Intramolecular CN bond formation in the reductive elimination of ortho-palladated arylhydrazones of acetophenone

Carbonylation in dichloromethane at room temperature of the dimeric ortho-palladated complex [Pd{C6H4C(CH3)NNHC6H5}(μ-Cl)]2 yields in a first step the monocarbonyl [Pd{C6H4C(CH3)NNHC6H5}Cl(CO)] which very slowly (days) undergoes in solution reductive elimination of palladium to give high yield of the isoindolinone derivative, 2-anilino-3-methylene-isoindolin-1-one. Addition of the stoichiometric amount of NaOMe to the monocarbonyl complex [Pd{C6H4C(CH3)NNHC6H5}Cl(CO)] in solution leads instantaneously to reductive elimination and affords the indazole derivative, 3-methyl-1-phenyl-indazole, in high yield. Carbonylation of the related complex [Pd{C6H4C(CH3)NNHC6H4-p-NO2}(μ-Cl)]2 yields in solution the monocarbonyl [Pd{C6H4C(CH3)NNHC6H4-p-NO2}Cl(CO)] which in minutes affords high yield of the isoindolinone derivative, 2-(4-nitroanilino)-3-methylene-isoindolin-1-one.

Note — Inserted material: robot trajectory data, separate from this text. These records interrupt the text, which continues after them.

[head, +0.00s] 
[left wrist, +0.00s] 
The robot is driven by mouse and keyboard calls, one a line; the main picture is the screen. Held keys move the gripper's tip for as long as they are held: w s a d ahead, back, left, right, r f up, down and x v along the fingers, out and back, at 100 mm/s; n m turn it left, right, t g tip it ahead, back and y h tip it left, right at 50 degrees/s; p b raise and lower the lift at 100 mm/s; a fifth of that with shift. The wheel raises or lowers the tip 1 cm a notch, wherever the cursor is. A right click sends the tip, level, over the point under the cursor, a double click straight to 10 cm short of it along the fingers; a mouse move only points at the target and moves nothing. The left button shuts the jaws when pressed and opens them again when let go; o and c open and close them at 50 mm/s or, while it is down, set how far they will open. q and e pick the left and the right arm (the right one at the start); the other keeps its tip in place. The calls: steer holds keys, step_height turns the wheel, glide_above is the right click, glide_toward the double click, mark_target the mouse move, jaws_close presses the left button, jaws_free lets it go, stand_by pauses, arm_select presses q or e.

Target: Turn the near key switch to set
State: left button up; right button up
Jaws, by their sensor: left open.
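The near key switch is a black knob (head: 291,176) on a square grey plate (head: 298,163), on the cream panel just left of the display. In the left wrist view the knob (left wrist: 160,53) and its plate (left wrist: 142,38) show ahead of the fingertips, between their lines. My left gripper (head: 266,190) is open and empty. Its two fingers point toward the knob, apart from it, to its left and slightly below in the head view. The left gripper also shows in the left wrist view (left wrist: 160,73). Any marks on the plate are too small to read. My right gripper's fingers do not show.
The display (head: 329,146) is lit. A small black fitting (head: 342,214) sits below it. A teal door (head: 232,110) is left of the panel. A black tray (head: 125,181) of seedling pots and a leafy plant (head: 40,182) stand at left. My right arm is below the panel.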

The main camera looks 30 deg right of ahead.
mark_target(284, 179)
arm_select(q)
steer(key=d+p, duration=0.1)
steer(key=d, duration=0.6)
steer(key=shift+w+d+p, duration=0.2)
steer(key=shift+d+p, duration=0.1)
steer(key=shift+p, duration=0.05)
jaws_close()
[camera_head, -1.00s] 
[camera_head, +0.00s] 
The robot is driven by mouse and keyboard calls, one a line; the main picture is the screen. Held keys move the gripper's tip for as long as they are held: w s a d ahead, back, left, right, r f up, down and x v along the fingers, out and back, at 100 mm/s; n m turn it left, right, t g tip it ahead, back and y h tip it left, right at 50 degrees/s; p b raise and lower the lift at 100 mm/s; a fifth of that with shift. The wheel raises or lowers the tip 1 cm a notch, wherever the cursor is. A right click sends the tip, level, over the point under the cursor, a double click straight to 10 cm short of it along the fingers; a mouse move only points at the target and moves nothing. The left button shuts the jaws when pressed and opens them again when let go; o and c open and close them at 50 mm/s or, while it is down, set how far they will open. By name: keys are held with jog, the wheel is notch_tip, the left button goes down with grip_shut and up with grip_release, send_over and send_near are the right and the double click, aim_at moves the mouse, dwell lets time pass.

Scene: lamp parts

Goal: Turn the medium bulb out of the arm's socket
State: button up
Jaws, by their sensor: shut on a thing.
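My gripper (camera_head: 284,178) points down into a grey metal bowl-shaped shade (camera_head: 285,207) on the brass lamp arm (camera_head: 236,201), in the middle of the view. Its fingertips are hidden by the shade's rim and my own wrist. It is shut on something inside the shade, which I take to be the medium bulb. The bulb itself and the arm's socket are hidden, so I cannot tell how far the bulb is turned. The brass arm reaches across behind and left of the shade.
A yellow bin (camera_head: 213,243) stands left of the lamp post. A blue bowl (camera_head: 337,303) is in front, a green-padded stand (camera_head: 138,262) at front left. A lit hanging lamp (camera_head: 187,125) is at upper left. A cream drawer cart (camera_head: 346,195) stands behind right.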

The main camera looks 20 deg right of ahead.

Such different behaviour sheds light on the mechanistic grounds that govern the intramolecular CN bond formation and the cyclization of ortho-palladated acetophenonearylhydrazones, and shows that the acidity of the NH bond controls the rate of the reactions. The requirement of the formation of a palladium–nitrogen amido bond cis to a palladium–carbon bond is supported for these results. We suggest that a tautomeric equilibrium of the hydrazonato ligand accounts for the two alternate pathways.